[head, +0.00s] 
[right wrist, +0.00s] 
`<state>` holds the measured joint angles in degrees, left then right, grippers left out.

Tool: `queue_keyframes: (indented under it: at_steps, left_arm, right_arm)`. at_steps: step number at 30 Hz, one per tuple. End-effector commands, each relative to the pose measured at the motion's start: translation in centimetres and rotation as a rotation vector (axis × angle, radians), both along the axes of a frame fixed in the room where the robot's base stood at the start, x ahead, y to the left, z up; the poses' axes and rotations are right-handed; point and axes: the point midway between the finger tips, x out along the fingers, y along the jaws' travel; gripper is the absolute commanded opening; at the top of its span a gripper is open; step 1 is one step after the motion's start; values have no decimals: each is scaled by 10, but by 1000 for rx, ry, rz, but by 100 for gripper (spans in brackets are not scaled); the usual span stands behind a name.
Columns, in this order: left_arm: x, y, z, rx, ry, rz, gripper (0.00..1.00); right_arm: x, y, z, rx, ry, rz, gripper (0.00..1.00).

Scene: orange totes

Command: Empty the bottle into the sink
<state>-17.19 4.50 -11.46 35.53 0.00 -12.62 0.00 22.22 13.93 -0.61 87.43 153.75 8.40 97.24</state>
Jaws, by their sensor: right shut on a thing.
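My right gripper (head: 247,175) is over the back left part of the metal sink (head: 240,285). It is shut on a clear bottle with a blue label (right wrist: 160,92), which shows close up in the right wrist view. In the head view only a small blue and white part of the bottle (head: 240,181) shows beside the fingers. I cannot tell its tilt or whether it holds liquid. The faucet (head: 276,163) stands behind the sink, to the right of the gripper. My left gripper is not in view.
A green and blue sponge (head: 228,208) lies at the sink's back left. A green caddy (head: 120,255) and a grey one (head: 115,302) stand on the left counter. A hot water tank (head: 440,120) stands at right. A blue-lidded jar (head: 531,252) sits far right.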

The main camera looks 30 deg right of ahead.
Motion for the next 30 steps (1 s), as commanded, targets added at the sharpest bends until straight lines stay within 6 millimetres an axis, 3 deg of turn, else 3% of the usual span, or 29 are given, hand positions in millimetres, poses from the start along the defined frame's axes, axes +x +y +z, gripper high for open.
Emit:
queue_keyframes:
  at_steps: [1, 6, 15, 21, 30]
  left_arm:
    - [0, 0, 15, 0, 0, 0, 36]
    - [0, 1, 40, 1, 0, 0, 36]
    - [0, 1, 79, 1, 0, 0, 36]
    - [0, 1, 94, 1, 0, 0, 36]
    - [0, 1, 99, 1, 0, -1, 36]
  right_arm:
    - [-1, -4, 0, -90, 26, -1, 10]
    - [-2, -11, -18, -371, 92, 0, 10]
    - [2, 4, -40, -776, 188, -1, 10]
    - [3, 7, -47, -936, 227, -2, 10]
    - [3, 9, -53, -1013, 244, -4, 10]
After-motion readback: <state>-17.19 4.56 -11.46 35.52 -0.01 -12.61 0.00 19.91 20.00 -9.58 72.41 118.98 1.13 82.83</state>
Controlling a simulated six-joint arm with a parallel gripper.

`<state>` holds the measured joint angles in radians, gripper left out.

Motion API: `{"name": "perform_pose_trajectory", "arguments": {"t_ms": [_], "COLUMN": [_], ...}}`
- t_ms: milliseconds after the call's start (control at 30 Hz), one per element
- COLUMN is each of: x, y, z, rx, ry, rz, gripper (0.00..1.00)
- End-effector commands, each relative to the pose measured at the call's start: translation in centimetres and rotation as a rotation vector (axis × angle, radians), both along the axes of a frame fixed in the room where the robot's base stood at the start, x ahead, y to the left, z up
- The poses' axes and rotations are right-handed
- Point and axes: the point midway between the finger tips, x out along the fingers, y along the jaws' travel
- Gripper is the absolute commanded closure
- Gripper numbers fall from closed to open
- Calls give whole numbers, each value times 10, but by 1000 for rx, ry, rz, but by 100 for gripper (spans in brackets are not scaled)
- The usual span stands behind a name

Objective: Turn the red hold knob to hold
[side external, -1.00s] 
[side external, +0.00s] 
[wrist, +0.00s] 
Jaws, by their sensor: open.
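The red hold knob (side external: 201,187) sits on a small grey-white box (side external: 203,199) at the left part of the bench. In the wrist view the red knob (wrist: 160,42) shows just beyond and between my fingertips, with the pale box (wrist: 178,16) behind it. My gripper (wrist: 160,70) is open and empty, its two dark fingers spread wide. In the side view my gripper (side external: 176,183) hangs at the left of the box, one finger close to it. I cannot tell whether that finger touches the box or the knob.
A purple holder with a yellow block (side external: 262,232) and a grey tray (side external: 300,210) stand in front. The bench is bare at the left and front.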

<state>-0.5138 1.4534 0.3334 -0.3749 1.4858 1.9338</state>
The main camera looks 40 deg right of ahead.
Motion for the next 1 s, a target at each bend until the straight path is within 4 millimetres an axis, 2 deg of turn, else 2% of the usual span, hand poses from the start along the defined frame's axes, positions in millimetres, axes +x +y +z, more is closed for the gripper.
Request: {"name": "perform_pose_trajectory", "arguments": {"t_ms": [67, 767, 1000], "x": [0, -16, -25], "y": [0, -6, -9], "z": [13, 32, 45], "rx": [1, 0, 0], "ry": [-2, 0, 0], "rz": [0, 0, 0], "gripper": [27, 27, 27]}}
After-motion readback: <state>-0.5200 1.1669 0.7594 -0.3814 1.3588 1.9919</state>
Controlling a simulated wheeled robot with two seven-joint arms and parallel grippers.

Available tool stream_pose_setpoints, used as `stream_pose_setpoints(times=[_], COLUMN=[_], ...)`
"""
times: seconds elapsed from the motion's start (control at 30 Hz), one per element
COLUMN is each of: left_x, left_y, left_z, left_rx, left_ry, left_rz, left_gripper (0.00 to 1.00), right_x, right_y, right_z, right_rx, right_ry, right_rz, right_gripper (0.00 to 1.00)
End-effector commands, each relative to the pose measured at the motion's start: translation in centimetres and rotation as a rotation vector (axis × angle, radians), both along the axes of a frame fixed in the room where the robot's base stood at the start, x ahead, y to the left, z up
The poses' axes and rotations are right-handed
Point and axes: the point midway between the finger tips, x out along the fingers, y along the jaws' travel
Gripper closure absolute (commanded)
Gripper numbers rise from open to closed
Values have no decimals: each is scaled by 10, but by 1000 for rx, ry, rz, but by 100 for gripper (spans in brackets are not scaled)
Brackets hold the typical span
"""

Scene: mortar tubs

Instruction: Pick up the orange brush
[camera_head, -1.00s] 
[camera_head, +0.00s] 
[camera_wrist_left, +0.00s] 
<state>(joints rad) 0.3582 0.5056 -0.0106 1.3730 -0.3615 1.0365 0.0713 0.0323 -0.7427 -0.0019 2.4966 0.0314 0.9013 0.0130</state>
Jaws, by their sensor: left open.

====

Problem requirements:
Please copy, word for word, every line from the first line of the records through the line containing "grippers left out.", with both of those lines included and nothing else.

Finished task:
[head, +0.00s] 
[right wrist, +0.00s] 
`<state>` holds the measured joint angles in degrees, left then right, grippers left out.

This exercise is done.